Over the past couple of months, Non-Fungible Tokens (NFTs) became extremely popular for selling digital assets. NFT are crypto tokens that use blockchain technology to prove the authenticity and ownership of a unique digital asset. NFT solve one of the main pain points of digital assets: they tend to be interchangeable with another identical asset, i.e. fungible. Most digital products such as song, ebook, picture, etc.. have always been fungible as they can be easily copied multiple times, and consumer doesn’t care which copy they are using.
NFTs solve this predicament by permanently associating a uniqueID into a token representing a specific version or copy of assets. The act of creating this ID and permanently biding it is called minting. This process uses cryptocurrency to generate a crypto token on a blockchain. This token becomes the equivalent of a passport for the digital asset. It enables users to see and verify its entire history (ownership, creator, price) without the need for an intermediary.
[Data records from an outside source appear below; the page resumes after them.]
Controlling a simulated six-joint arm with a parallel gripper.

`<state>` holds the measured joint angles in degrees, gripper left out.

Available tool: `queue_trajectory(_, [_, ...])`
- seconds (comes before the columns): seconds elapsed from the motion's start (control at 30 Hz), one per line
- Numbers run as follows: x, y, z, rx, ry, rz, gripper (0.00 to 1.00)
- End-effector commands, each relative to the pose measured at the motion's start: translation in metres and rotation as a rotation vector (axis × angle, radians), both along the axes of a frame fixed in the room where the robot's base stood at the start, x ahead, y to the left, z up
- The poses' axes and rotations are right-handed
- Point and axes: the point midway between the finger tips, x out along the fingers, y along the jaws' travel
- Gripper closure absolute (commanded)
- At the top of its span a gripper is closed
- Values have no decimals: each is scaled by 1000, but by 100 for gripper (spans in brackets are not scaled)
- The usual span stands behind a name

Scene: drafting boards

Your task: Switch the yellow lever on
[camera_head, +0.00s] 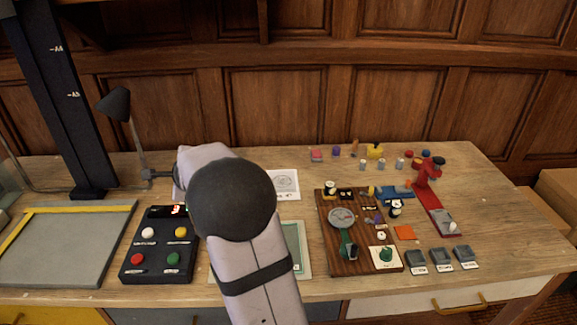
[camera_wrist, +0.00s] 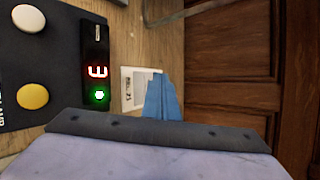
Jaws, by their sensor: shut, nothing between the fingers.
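A small upright yellow piece (camera_head: 371,191) stands at the top right of the dark wooden board (camera_head: 334,262) in the head view; it may be the yellow lever, but it is too small to tell its position. My gripper shows in the wrist view as blue fingers (camera_wrist: 161,98) close together, with nothing between them. They are over the back of the table, beside a small printed card and near the button box's display. In the head view my arm hides the gripper. The yellow lever does not show in the wrist view.
The black button box (camera_head: 156,270) has white, yellow, red and green buttons and a lit red display. The wooden board also carries a round gauge (camera_head: 342,217) and a green handle. A red stand (camera_head: 428,182), grey blocks (camera_head: 440,258) and several small items crowd the right. A lamp (camera_head: 116,104) stands left.

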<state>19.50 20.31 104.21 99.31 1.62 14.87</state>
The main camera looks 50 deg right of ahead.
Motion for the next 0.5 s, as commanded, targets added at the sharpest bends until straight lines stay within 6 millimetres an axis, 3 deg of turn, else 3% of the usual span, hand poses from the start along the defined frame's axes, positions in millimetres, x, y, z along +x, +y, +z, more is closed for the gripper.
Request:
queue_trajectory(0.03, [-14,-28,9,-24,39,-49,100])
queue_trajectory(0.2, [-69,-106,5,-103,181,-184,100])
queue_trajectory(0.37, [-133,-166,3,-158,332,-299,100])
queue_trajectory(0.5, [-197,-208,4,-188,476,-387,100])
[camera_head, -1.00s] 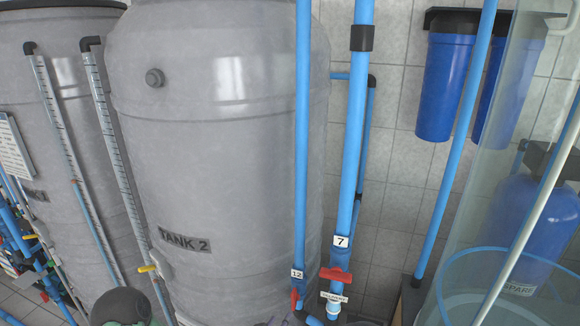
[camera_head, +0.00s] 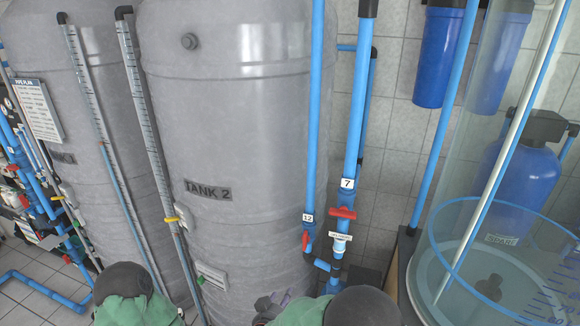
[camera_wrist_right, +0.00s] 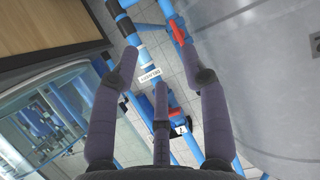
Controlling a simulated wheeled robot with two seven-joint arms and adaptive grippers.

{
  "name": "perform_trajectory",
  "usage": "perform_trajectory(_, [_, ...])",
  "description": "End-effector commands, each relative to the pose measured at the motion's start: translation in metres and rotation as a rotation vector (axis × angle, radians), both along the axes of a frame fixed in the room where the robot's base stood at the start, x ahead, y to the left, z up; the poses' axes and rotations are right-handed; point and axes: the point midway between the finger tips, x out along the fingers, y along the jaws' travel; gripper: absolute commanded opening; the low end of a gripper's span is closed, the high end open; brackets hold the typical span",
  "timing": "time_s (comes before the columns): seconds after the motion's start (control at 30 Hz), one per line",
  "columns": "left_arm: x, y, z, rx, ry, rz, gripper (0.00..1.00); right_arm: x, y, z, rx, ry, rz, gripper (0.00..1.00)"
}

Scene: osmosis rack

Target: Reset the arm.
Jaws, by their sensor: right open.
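My right gripper (camera_head: 272,304) shows at the bottom of the head view as a small purple-grey part, mostly hidden by my right arm. In the right wrist view its purple-grey fingers (camera_wrist_right: 160,65) are spread apart with nothing held between them. Beyond them are blue pipes, a white label (camera_wrist_right: 150,73) and red valve handles (camera_wrist_right: 178,32). In the head view the red handle of valve 7 (camera_head: 343,213) and the red handle of valve 12 (camera_head: 305,240) sit above my right arm. My left arm (camera_head: 128,305) shows at the bottom left; its gripper is out of view.
The grey Tank 2 (camera_head: 235,130) stands in the middle, with another grey tank (camera_head: 95,180) to its left. A clear cylinder (camera_head: 455,215) stands at the right. Blue filter housings (camera_head: 437,65) hang on the tiled wall. Tiled floor shows at lower left.

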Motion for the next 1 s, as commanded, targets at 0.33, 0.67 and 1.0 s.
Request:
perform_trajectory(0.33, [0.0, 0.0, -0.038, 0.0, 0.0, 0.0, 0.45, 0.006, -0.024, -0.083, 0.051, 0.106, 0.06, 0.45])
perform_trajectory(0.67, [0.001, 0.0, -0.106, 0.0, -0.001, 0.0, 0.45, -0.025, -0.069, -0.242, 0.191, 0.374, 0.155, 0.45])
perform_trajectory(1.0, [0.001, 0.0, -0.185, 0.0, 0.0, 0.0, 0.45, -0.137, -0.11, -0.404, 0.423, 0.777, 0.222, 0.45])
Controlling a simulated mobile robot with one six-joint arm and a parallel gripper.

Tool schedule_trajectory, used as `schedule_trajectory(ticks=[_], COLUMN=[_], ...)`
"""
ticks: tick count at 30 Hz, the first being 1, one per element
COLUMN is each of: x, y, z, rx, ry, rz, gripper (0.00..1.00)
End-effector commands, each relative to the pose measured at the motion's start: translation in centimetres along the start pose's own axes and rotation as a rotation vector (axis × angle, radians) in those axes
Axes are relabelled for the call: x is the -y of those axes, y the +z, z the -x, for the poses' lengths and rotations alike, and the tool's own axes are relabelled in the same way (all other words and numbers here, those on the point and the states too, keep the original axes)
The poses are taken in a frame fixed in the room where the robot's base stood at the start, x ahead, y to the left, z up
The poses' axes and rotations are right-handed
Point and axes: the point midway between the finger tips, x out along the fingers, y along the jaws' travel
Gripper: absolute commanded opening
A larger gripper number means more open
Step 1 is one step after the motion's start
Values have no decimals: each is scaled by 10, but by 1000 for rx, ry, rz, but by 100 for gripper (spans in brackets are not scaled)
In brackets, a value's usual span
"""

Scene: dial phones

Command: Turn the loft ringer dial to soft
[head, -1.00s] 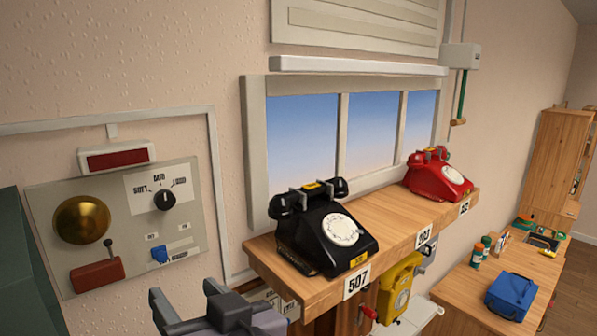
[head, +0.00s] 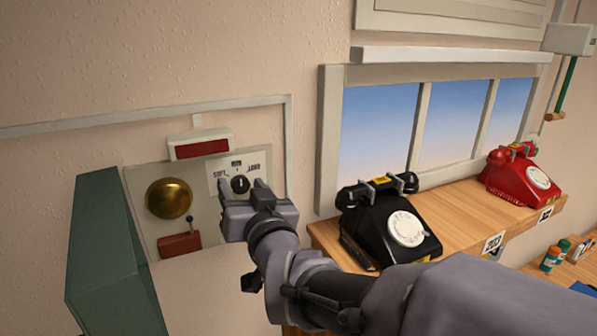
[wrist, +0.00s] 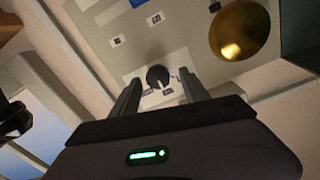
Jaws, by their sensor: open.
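The ringer dial (head: 240,184) is a black round knob on a white plate, with SOFT at its left, a middle label above and LOUD at its right. Its white pointer appears to face the middle label. My gripper (head: 241,186) is open in front of the panel, its fingers toward the knob. In the wrist view the panel is upside down, and the knob (wrist: 158,76) shows between the tips of my open gripper (wrist: 161,88). I cannot tell whether the fingers touch it. One finger partly covers the labels there.
The grey panel (head: 140,190) also bears a brass bell (head: 168,199) and a red lever box (head: 180,245). A dark green cabinet (head: 95,250) juts out on the left. A black phone (head: 375,225) and a red phone (head: 515,180) stand on the wooden shelf (head: 455,215) at right.

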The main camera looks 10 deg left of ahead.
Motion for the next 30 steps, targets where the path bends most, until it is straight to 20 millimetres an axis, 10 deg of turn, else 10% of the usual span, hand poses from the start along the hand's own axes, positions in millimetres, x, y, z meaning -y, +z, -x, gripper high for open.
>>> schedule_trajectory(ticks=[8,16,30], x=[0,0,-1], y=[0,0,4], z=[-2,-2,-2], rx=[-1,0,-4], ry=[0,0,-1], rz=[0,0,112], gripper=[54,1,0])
Patent owners stand to benefit from such innovation. It would allow them to ‘tokenize’ their patents. The obvious benefit would be making it much easier to track patent ownership changes since every transaction will be stored on a blockchain. However, NFT would also facilitate the revenue generation of patents by democratizing patent licensing via NFT. NFTs enable the intellectual property economy by embedding automatic royalty collection mechanisms within inventors work, giving them financial upside whenever their invention is licensed. One such form would be the generation of patent portfolio pooling and empowering. For example, each inventor would mint their patent into an NFT (ERC1155-backed), and these NFTs would be grouped to form the commercial IP portfolio and minted in a compounded NFT (ERC721-backed). Whenever the licensing revenue is generated, each inventor would automatically get their fair share of royalties without tracking them down. This approach would drastically change the balance of power as small inventors would merge their IP assets in a viable portfolio without losing their rights.
Obviously, there are some roadblocks. Most blockchains use a proof-of-work protocol to verify and confirm the validity of transactions. Proof of work requires significant electricity consumption and carbon emissions to sustain blockchain operations. Etherum is trying to alleviate this by switching to a proof of stake approach. Beyond emissions, the fees of minting and trading an NFT are also high. Artists generally pay more than $100 to mint an NFT, and buyers pay high transaction fees.
Regardless of these issues, NFT has considerable potential in the intellectual property domain. It can bring more transparency, increase liquidity, and open the market to inventors who typically had difficulty generating revenue from their inventions.